= Aim of the exercise =
Transcribe the listing word for word.

= Data segment =
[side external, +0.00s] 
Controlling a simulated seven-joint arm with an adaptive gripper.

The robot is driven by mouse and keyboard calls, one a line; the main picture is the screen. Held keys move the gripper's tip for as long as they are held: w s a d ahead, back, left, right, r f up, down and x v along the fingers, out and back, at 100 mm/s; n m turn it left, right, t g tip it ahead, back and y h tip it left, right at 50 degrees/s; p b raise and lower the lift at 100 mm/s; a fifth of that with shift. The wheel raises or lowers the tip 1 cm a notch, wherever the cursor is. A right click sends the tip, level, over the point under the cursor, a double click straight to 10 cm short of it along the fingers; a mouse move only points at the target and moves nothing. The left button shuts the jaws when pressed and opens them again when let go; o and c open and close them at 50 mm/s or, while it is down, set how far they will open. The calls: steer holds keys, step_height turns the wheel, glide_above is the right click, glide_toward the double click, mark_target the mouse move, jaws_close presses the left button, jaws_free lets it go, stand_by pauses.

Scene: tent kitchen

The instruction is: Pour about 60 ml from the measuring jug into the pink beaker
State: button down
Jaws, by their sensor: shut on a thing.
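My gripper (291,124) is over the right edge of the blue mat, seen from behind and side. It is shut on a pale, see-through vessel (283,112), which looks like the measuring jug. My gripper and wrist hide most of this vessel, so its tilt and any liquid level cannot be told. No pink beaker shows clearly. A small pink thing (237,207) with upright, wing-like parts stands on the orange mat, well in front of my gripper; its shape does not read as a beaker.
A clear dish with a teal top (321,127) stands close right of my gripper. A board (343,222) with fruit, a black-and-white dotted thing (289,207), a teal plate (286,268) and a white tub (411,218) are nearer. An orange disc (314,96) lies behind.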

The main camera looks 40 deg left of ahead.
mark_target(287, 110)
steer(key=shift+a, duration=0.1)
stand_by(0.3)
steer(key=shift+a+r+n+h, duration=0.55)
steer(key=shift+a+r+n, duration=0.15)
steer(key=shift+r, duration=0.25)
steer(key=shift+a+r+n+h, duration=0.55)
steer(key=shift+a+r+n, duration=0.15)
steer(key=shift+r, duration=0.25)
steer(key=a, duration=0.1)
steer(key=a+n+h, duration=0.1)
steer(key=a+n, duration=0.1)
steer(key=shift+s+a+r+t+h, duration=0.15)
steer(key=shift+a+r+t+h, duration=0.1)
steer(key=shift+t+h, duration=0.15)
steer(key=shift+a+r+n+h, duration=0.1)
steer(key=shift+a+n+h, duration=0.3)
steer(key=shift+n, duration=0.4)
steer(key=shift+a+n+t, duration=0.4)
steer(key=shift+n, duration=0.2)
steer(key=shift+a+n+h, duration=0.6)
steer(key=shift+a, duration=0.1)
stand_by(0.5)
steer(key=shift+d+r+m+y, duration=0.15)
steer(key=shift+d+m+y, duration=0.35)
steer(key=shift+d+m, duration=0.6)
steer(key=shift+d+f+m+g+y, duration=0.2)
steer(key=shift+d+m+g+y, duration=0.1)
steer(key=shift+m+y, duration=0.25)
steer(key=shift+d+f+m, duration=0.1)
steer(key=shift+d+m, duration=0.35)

= Written answer =
[side external, +0.00s] 
Controlling a simulated seven-joint arm with an adaptive gripper.

The robot is driven by mouse and keyboard calls, one a line; the main picture is the screen. Held keys move the gripper's tip for as long as they are held: w s a d ahead, back, left, right, r f up, down and x v along the fingers, out and back, at 100 mm/s; n m turn it left, right, t g tip it ahead, back and y h tip it left, right at 50 degrees/s; p b raise and lower the lift at 100 mm/s; a fifth of that with shift. The wheel raises or lowers the tip 1 cm a notch, wherever the cursor is. A right click sends the tip, level, over the point under the cursor, a double click straight to 10 cm short of it along the fingers; a mouse move only points at the target and moves nothing. The left button shuts the jaws when pressed and opens them again when let go; o and c open and close them at 50 mm/s or, while it is down, set how far they will open. The calls: steer holds keys, step_height turns the wheel, glide_above is the right click, glide_toward the double click, mark_target the mouse move, jaws_close presses the left button, jaws_free lets it go, stand_by pauses.

Scene: tent kitchen

The instruction is: Pour about 60 ml from the measuring jug into the pink beaker
State: button down
Jaws, by their sensor: shut on a thing.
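My gripper (291,124) is over the right edge of the blue mat, seen from behind and side. It is shut on a pale, see-through vessel (283,112), which looks like the measuring jug. My gripper and wrist hide most of this vessel, so its tilt and any liquid level cannot be told. No pink beaker shows clearly. A small pink thing (237,207) with upright, wing-like parts stands on the orange mat, well in front of my gripper; its shape does not read as a beaker.
A clear dish with a teal top (321,127) stands close right of my gripper. A board (343,222) with fruit, a black-and-white dotted thing (289,207), a teal plate (286,268) and a white tub (411,218) are nearer. An orange disc (314,96) lies behind.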

The main camera looks 40 deg left of ahead.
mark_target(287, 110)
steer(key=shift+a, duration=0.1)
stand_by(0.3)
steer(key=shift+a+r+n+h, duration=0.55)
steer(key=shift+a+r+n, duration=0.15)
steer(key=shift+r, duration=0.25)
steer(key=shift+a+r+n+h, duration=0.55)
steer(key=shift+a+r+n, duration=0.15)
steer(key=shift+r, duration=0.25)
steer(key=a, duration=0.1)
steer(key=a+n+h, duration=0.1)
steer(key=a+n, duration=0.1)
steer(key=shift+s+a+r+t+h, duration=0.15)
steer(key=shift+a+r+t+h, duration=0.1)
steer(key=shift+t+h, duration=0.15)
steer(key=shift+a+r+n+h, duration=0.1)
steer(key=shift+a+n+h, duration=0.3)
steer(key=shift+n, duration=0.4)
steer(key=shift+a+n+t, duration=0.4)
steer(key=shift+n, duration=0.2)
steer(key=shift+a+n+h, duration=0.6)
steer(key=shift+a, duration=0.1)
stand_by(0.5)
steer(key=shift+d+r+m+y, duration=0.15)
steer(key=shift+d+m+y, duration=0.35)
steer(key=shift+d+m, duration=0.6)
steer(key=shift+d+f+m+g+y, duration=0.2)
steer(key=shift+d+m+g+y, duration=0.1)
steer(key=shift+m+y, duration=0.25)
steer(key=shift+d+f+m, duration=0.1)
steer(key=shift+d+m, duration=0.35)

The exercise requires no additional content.